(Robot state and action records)
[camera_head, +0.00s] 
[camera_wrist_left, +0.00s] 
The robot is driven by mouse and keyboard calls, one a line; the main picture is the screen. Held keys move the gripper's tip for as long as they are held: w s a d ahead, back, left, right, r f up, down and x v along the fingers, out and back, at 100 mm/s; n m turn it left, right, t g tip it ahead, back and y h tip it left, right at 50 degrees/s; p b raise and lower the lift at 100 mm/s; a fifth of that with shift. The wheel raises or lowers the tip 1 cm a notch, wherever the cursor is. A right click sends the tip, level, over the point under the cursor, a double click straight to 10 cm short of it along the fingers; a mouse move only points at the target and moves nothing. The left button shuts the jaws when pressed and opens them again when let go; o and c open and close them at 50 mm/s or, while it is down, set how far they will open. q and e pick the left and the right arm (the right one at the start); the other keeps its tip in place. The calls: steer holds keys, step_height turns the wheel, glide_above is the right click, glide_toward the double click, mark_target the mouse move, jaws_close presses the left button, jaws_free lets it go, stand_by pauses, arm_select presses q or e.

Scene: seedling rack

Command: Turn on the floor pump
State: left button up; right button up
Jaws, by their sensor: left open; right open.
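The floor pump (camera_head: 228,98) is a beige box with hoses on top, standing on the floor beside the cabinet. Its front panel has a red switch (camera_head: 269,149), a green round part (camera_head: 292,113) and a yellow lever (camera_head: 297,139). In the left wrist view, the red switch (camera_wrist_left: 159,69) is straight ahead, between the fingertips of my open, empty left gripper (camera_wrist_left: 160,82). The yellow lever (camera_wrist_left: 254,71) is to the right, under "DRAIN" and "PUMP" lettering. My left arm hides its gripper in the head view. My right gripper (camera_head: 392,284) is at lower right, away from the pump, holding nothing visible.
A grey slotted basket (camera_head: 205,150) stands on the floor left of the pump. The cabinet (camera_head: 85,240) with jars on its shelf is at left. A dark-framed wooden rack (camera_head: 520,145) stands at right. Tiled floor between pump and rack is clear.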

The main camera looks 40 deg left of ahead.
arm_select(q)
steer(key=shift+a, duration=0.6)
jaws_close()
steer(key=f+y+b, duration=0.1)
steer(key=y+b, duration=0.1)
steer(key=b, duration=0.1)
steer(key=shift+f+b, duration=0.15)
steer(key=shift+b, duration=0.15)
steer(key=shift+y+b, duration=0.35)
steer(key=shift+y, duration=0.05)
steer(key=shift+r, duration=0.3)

==

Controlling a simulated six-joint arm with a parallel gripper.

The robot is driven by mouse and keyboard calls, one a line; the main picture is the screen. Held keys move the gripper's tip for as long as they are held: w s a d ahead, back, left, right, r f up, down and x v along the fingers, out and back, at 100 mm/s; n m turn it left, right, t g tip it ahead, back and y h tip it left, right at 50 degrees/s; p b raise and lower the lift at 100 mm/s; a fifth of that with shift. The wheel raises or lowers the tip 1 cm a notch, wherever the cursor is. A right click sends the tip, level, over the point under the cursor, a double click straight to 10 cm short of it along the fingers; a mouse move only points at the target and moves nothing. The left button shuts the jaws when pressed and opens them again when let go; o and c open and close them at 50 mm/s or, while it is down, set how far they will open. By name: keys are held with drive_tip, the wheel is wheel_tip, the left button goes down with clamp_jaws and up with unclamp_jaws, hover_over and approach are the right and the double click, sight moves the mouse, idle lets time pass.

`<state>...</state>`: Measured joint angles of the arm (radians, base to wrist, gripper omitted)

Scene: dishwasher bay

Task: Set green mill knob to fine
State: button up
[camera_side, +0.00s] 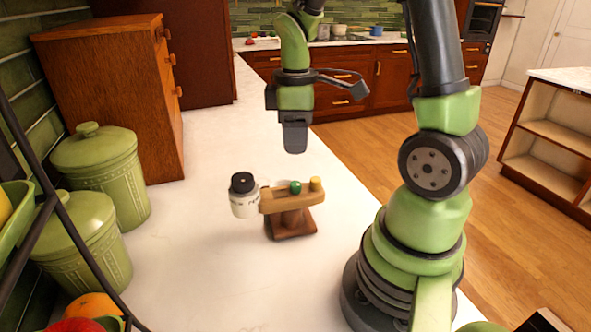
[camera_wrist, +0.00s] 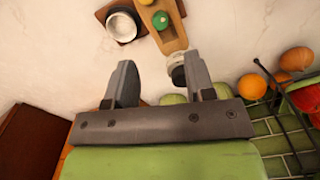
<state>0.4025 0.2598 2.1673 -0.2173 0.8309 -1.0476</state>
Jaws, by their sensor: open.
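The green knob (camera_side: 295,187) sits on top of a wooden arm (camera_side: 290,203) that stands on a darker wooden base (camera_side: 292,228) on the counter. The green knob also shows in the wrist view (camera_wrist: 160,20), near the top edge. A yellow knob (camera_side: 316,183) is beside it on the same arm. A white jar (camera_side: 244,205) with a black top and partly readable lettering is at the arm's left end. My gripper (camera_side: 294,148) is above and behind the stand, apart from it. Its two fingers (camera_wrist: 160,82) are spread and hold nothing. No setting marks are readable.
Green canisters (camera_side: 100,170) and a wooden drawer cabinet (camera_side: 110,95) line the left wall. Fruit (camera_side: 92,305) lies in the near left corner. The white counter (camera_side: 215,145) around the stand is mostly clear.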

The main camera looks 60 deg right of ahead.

GOAL
In the listing above, find the lines holding the word "Scene" and copy them.

FINAL RESULT
Scene: seedling rack
Scene: dishwasher bay

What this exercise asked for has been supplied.